C: I would say so but we are also realists, we’re practical people. If we were too much that [daydreamers] we would get lost in it. We’re very organised, we keep everything on time, because you can have all these dreams and stories but if you’re not organised with it, it’s not going to happen. The only shame, the only thing I feel is frustrating — and I may as well get over it because it’s only going to get worse — is the time. If we could have, just even an extra 3-4 weeks to…
R: finish one thing and go on to the next
C: almost remove yourself, just remove yourself from situation, gain perspective of what you’ve achieved that season and think about the next one. You feel a anticlimax after you’ve presented the collection and I’m sure every designer would say that. You need just to shake up and move on to next one but you’re still dealing with the last one because you have to produce the orders.

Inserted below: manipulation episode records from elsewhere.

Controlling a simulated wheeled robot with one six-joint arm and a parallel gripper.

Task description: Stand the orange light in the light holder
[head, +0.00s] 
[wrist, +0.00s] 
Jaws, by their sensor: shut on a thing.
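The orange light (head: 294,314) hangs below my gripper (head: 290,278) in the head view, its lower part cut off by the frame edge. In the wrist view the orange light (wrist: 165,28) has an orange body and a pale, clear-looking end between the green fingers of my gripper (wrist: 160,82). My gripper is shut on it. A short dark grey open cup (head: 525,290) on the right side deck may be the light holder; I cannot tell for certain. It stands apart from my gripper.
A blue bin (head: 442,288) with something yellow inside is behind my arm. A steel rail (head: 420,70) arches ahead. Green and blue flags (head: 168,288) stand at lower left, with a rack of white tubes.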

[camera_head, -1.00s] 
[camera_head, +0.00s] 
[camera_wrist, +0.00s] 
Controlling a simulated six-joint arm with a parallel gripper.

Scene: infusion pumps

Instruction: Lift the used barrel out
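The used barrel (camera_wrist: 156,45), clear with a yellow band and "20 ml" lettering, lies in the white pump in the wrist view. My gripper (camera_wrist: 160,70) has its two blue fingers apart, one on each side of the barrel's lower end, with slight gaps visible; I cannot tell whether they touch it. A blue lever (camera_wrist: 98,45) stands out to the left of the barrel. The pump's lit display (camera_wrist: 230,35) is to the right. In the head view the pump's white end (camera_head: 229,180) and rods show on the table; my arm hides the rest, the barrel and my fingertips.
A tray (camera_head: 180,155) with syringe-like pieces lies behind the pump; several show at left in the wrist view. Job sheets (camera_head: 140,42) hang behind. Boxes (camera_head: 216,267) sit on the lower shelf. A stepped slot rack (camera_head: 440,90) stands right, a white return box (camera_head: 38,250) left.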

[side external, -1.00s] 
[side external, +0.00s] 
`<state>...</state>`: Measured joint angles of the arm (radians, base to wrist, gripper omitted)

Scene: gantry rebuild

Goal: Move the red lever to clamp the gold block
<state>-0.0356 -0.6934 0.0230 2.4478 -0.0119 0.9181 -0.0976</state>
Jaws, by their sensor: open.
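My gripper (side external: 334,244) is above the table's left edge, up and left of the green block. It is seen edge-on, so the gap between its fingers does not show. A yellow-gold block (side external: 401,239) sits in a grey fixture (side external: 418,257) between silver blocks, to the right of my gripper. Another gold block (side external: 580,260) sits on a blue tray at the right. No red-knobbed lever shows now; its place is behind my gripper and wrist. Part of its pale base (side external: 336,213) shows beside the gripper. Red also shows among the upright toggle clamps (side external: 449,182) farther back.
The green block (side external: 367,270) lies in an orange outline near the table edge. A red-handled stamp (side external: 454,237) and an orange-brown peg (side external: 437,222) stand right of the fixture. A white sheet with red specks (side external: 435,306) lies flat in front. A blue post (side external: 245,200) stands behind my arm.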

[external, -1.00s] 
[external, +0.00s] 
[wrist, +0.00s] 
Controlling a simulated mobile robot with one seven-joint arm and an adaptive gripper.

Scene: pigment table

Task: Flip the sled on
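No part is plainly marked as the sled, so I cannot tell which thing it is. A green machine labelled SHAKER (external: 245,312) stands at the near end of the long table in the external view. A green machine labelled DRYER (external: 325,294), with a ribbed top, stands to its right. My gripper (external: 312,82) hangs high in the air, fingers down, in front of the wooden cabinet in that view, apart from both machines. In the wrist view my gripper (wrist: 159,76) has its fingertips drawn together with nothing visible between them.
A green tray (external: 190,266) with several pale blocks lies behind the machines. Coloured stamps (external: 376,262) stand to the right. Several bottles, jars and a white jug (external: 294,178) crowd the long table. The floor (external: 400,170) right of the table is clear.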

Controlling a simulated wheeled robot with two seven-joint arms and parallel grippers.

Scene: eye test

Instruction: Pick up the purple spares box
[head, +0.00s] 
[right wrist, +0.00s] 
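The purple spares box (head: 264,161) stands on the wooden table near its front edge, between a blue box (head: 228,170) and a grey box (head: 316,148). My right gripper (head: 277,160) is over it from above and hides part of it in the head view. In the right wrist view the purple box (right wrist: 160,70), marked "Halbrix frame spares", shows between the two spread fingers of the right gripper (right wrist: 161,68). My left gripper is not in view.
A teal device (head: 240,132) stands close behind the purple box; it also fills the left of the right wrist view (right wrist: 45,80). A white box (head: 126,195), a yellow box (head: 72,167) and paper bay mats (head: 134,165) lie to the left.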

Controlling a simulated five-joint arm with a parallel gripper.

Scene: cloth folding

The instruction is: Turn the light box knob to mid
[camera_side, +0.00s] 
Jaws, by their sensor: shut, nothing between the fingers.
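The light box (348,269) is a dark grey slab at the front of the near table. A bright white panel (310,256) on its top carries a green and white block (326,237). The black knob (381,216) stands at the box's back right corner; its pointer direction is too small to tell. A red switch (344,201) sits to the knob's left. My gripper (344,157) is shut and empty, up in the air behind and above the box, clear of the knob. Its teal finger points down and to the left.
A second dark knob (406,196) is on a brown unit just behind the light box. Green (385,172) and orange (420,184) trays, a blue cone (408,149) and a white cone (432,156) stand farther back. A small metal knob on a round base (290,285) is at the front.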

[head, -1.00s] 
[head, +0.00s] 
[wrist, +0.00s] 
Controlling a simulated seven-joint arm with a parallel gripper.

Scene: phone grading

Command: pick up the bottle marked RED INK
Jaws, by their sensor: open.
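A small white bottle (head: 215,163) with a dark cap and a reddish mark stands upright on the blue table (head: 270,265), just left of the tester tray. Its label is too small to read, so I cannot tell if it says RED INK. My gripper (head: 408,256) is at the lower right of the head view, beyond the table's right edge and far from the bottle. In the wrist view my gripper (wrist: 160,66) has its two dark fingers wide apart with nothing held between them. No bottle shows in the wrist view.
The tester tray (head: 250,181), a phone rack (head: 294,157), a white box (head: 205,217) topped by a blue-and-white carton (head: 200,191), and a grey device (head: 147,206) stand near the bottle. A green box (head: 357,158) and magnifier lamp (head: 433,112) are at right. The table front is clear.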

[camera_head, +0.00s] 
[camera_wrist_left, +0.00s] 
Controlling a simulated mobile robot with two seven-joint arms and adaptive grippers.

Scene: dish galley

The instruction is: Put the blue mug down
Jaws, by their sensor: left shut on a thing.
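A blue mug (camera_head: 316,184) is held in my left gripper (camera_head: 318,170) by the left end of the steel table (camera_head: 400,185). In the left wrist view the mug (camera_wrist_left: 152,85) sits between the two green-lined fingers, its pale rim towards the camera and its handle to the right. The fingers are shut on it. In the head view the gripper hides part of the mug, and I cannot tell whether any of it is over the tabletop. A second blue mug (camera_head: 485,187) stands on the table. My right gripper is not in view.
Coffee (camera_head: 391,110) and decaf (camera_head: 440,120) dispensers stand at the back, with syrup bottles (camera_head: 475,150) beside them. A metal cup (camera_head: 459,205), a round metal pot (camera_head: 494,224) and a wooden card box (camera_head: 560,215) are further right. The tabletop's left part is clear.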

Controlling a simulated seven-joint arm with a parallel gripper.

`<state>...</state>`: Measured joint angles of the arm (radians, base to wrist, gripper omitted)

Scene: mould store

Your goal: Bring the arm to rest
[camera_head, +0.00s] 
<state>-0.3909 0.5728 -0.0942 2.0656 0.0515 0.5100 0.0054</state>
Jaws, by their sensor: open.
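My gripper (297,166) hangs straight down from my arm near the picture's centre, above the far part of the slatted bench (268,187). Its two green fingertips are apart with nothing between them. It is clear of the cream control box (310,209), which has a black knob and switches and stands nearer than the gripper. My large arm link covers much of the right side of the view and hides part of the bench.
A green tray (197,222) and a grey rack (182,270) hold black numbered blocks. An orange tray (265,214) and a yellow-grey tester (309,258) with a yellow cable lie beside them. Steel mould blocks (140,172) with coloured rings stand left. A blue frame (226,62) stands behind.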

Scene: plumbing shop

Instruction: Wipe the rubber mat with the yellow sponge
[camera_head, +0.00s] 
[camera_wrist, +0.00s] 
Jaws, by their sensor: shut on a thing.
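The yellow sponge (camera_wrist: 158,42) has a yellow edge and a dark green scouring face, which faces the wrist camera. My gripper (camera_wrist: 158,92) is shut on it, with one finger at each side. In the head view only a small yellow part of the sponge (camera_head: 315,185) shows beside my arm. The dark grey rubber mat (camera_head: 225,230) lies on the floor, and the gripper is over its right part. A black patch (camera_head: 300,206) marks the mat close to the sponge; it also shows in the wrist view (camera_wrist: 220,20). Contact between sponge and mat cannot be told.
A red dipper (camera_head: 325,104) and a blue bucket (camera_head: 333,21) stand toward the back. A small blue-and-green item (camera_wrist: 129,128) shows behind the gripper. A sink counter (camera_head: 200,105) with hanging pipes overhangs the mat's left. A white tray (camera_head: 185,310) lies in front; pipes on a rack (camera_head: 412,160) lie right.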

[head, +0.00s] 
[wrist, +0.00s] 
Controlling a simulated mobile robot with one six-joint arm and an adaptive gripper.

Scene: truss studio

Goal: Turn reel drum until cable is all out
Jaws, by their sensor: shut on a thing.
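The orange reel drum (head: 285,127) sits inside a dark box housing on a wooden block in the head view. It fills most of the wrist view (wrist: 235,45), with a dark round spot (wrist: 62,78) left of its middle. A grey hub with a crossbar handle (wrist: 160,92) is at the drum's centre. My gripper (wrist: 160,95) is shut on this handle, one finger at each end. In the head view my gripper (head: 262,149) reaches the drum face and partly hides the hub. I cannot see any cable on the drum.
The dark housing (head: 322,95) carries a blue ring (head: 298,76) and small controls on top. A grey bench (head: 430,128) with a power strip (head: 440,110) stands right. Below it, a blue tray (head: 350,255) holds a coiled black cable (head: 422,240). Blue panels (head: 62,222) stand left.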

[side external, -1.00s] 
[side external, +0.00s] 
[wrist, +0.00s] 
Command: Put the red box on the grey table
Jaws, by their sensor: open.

R: You can’t actually let it go, it is like an ex thing you can’t say goodbye to it, even though it’s not part of your world anymore it’s still there hanging around. When you let go of it, you let go of the creativity but you are managing and keeping control of it.

You met at John Richmond in Italy, what brought you together?
R: I think sometimes in those companies where there a lot of people working, the pressure comes down and everyone’s running around and completely stressed. We always laughed through it, sometimes we would annoy people! I think they were sometimes like ‘why aren’t you stressed?’ and they would even throw more stuff at us.

Why London?
R: We both tried the menswear thing, but there was that desire to get back to womenswear properly and to the level and detail that we wanted it to be.
C: Staying very true to our own aesthetic and we either go — and really we’d have to move to Paris — or we do our own thing.
R: We both have quite big families with kids, and it’s amazing what you miss in a year and also because we love London.
C: London’s where we’re both from, I’m from West London and Rob is from South London.
R: We took lots of work on and we just saved, for about a year and a half. Lived off nothing, saved everything, enough to get a studio.